- WHAT THE EXERCISE ASKS:
Repeat the material in full. Keep every line exactly as it is.

** BEGIN **

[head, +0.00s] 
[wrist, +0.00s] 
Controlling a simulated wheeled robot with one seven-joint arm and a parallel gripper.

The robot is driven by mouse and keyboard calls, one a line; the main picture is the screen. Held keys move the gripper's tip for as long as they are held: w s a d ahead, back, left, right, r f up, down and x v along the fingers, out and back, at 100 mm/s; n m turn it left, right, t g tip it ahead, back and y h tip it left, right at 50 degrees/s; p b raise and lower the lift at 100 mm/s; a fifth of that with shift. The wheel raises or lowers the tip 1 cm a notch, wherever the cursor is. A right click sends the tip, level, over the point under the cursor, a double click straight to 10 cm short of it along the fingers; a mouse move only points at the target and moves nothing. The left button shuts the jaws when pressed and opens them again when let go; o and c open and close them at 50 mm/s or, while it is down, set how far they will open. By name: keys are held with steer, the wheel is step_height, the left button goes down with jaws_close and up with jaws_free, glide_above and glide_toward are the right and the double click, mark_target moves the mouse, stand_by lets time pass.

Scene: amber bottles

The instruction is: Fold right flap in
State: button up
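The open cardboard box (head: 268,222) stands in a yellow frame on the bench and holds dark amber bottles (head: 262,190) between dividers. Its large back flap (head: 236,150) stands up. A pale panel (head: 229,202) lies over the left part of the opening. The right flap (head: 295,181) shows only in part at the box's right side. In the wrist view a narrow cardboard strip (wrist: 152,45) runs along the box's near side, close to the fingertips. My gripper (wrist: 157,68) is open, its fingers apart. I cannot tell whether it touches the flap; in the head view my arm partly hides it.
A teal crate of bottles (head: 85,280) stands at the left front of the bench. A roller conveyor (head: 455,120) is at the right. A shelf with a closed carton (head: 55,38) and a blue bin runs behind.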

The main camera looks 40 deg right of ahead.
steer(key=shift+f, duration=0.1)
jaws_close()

** END **

- ANSWER TO THE PROBLEM:
[head, +0.00s] 
[wrist, +0.00s] 
Controlling a simulated wheeled robot with one seven-joint arm and a parallel gripper.

The robot is driven by mouse and keyboard calls, one a line; the main picture is the screen. Held keys move the gripper's tip for as long as they are held: w s a d ahead, back, left, right, r f up, down and x v along the fingers, out and back, at 100 mm/s; n m turn it left, right, t g tip it ahead, back and y h tip it left, right at 50 degrees/s; p b raise and lower the lift at 100 mm/s; a fifth of that with shift. The wheel raises or lowers the tip 1 cm a notch, wherever the cursor is. A right click sends the tip, level, over the point under the cursor, a double click straight to 10 cm short of it along the fingers; a mouse move only points at the target and moves nothing. The left button shuts the jaws when pressed and opens them again when let go; o and c open and close them at 50 mm/s or, while it is down, set how far they will open. By name: keys are held with steer, the wheel is step_height, the left button goes down with jaws_close and up with jaws_free, glide_above and glide_toward are the right and the double click, mark_target moves the mouse, stand_by lets time pass.

Scene: amber bottles

The instruction is: Fold right flap in
State: button up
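The open cardboard box (head: 268,222) stands in a yellow frame on the bench and holds dark amber bottles (head: 262,190) between dividers. Its large back flap (head: 236,150) stands up. A pale panel (head: 229,202) lies over the left part of the opening. The right flap (head: 295,181) shows only in part at the box's right side. In the wrist view a narrow cardboard strip (wrist: 152,45) runs along the box's near side, close to the fingertips. My gripper (wrist: 157,68) is open, its fingers apart. I cannot tell whether it touches the flap; in the head view my arm partly hides it.
A teal crate of bottles (head: 85,280) stands at the left front of the bench. A roller conveyor (head: 455,120) is at the right. A shelf with a closed carton (head: 55,38) and a blue bin runs behind.

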The main camera looks 40 deg right of ahead.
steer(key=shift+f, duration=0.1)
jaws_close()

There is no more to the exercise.